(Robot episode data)
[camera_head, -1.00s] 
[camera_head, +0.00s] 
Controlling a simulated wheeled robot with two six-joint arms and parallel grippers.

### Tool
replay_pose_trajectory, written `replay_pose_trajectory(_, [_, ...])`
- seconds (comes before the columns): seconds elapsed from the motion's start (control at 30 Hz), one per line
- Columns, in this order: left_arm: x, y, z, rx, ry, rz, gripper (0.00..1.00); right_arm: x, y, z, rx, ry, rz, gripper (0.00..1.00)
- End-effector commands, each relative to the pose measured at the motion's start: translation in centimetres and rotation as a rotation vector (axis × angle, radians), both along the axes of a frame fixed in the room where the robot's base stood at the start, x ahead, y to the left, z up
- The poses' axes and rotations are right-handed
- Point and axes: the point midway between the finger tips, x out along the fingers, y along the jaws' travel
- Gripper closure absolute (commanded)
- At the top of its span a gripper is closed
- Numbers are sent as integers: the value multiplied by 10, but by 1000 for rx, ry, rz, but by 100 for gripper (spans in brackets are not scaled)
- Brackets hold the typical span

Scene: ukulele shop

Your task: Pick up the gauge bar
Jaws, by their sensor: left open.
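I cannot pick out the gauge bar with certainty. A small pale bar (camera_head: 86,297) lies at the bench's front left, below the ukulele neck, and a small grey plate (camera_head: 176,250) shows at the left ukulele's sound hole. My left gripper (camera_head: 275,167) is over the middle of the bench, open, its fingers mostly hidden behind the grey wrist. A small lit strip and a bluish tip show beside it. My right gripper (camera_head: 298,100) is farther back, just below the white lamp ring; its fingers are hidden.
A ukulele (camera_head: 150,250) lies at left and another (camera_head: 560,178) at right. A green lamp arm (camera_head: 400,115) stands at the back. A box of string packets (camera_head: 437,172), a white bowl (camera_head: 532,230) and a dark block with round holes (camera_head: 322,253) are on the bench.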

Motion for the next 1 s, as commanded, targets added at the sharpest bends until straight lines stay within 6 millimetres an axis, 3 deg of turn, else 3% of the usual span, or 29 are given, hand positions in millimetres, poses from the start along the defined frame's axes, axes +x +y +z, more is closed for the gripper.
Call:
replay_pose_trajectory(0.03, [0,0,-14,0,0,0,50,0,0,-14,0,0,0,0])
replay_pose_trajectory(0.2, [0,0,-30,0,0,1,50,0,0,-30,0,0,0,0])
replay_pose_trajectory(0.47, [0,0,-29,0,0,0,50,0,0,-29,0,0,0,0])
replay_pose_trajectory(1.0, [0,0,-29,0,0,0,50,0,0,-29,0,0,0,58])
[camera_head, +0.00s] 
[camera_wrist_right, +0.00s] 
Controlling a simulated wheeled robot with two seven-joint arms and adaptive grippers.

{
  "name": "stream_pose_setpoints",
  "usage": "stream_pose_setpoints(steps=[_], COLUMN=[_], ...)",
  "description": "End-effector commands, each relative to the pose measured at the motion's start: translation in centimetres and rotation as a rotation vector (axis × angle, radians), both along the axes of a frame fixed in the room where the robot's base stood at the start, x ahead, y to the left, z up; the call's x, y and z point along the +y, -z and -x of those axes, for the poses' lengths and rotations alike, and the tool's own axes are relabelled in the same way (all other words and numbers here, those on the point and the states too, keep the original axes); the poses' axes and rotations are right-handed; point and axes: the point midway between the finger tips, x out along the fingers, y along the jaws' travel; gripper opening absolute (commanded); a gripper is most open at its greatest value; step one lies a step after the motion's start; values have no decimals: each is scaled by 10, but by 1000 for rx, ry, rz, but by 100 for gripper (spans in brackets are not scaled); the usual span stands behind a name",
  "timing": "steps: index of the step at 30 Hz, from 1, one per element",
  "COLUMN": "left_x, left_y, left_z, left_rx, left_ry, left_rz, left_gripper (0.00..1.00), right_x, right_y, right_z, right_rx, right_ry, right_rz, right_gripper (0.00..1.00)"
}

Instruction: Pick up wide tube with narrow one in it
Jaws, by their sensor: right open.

— Brief —
Repeat each of the entries above precisely as given.

— Exercise result —
[camera_head, -1.00s] 
[camera_head, +0.00s] 
Controlling a simulated wheeled robot with two six-joint arms and parallel grippers.

### Tool
replay_pose_trajectory, written `replay_pose_trajectory(_, [_, ...])`
- seconds (comes before the columns): seconds elapsed from the motion's start (control at 30 Hz), one per line
- Columns, in this order: left_arm: x, y, z, rx, ry, rz, gripper (0.00..1.00); right_arm: x, y, z, rx, ry, rz, gripper (0.00..1.00)
- End-effector commands, each relative to the pose measured at the motion's start: translation in centimetres and rotation as a rotation vector (axis × angle, radians), both along the axes of a frame fixed in the room where the robot's base stood at the start, x ahead, y to the left, z up
- The poses' axes and rotations are right-handed
- Point and axes: the point midway between the finger tips, x out along the fingers, y along the jaws' travel
- Gripper closure absolute (commanded)
- At the top of its span a gripper is closed
- Numbers are sent as integers: the value multiplied by 10, but by 1000 for rx, ry, rz, but by 100 for gripper (spans in brackets are not scaled)
- Brackets hold the typical span

Scene: ukulele shop

Your task: Pick up the gauge bar
Jaws, by their sensor: left open.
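I cannot pick out the gauge bar with certainty. A small pale bar (camera_head: 86,297) lies at the bench's front left, below the ukulele neck, and a small grey plate (camera_head: 176,250) shows at the left ukulele's sound hole. My left gripper (camera_head: 275,167) is over the middle of the bench, open, its fingers mostly hidden behind the grey wrist. A small lit strip and a bluish tip show beside it. My right gripper (camera_head: 298,100) is farther back, just below the white lamp ring; its fingers are hidden.
A ukulele (camera_head: 150,250) lies at left and another (camera_head: 560,178) at right. A green lamp arm (camera_head: 400,115) stands at the back. A box of string packets (camera_head: 437,172), a white bowl (camera_head: 532,230) and a dark block with round holes (camera_head: 322,253) are on the bench.

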Motion for the next 1 s, as commanded, targets added at the sharpest bends until straight lines stay within 6 millimetres an axis, 3 deg of turn, else 3% of the usual span, or 29 are given, hand positions in millimetres, poses from the start along the defined frame's axes, axes +x +y +z, more is closed for the gripper.
Call:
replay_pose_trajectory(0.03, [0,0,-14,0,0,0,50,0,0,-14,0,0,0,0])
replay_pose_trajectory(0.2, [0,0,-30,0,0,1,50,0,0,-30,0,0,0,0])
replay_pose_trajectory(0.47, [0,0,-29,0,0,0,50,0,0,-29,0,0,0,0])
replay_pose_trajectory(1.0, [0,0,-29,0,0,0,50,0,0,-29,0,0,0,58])
[camera_head, +0.00s] 
[camera_wrist_right, +0.00s] 
Controlling a simulated wheeled robot with two seven-joint arms and adaptive grippers.

{
  "name": "stream_pose_setpoints",
  "usage": "stream_pose_setpoints(steps=[_], COLUMN=[_], ...)",
  "description": "End-effector commands, each relative to the pose measured at the motion's start: translation in centimetres and rotation as a rotation vector (axis × angle, radians), both along the axes of a frame fixed in the room where the robot's base stood at the start, x ahead, y to the left, z up; the call's x, y and z point along the +y, -z and -x of those axes, for the poses' lengths and rotations alike, and the tool's own axes are relabelled in the same way (all other words and numbers here, those on the point and the states too, keep the original axes); the poses' axes and rotations are right-handed; point and axes: the point midway between the finger tips, x out along the fingers, y along the jaws' travel; gripper opening absolute (commanded); a gripper is most open at its greatest value; step one lies a step after the motion's start; values have no decimals: each is scaled by 10, but by 1000 for rx, ry, rz, but by 100 for gripper (spans in brackets are not scaled); the usual span stands behind a name",
  "timing": "steps: index of the step at 30 Hz, from 1, one per element",
  "COLUMN": "left_x, left_y, left_z, left_rx, left_ry, left_rz, left_gripper (0.00..1.00), right_x, right_y, right_z, right_rx, right_ry, right_rz, right_gripper (0.00..1.00)"
}

Instruction: Pick up wide tube with narrow one in it
Jaws, by their sensor: right open.

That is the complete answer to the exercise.